Incentivo a crimes no Telegram. Na semana passada, revelamos a existência de grupos no Telegram que têm sido utilizados para incentivar crimes e atentar contra a democracia. A reportagem reproduziu diálogos em que Jackson Villar da Silva – evangélico que se intitula comerciante, radialista, conservador, presidente do “Acelera Para Cristo”, e que organizou uma motociata com o presidente Jair Bolsonaro em junho de 2021 – fala em “quebrar esquerdistas no cacete” e “quebrar a urna eletrônica no pau”. A reportagem foi republicada no UOL, no Nexo, na Revista Cenarium e no Brasil 247. Após a publicação, o Tribunal Superior Eleitoral (TSE) determinou que o Telegram retirasse do ar dois grupos citados na reportagem da Pública.
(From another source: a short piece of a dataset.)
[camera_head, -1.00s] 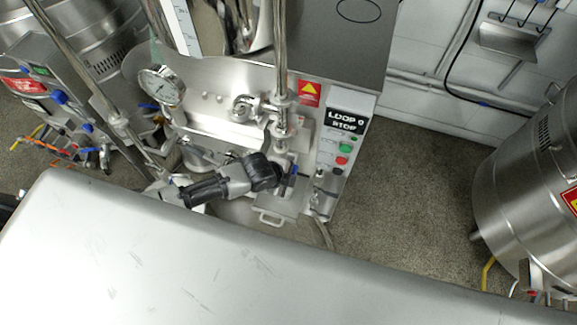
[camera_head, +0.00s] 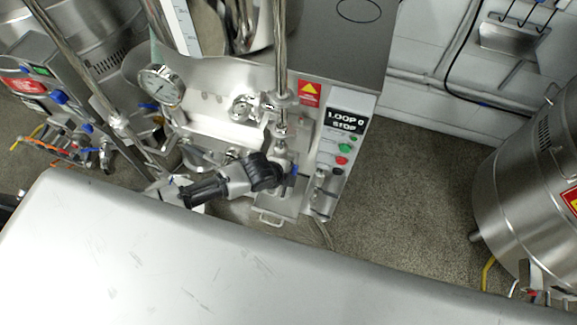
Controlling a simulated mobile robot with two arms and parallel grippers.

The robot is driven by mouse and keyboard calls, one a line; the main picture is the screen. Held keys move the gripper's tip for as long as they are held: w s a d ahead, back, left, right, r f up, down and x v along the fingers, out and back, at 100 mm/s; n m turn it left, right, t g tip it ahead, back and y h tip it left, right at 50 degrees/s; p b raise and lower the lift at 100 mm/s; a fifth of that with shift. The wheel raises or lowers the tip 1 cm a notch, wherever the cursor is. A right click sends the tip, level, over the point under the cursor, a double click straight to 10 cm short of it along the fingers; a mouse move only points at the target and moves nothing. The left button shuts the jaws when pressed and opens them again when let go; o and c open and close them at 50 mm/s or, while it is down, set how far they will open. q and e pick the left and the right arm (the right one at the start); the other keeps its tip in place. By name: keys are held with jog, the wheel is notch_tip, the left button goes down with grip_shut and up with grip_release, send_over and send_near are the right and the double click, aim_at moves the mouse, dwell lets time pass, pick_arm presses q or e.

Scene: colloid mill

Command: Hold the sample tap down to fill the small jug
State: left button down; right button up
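The colloid mill stands at the centre, with a vertical steel pipe (camera_head: 281,60) running down its front. A small blue part (camera_head: 294,170), which looks like the sample tap's lever, shows at the lower end of this pipe. My left gripper (camera_head: 284,174) comes in from the left and is right beside it. Its fingertips are too small and hidden to tell whether they touch it, or are open or shut. A small steel vessel (camera_head: 324,195), possibly the small jug, stands right of the gripper under the control panel. My right gripper is not in view.
A steel plate with a handle (camera_head: 270,218) lies below the gripper. The control panel (camera_head: 346,122) reads LOOP 0 STOP, with green and red buttons. A pressure gauge (camera_head: 161,85) is at the left. A large pale surface (camera_head: 250,270) fills the foreground. Floor (camera_head: 410,190) at right is clear.

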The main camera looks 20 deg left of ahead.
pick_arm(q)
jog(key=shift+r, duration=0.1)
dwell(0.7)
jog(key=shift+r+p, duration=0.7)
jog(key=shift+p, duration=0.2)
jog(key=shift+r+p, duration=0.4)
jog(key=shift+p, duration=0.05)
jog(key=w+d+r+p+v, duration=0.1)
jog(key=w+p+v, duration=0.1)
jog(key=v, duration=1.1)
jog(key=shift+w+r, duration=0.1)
Não vamos nos calar e não estamos sozinhos. Também após a publicação da reportagem, uma fonte encaminhou à Pública novos áudios postados no Telegram, alertando sobre ameaças de violência física e ofensas ao jornalista que apurou a reportagem e sobre uma ação orquestrada para derrubar os perfis da Agência Pública nas redes sociais. Recebemos o apoio de diversos jornalistas e de organizações como a Associação Brasileira de Jornalismo Investigativo (Abraji), a Associação de Jornalismo Digital (Ajor), a Federação Nacional dos Jornalistas (FENAJ), o Sindicato dos Jornalistas Profissionais no Estado de São Paulo (SJPSP) e a Folha de S. Paulo.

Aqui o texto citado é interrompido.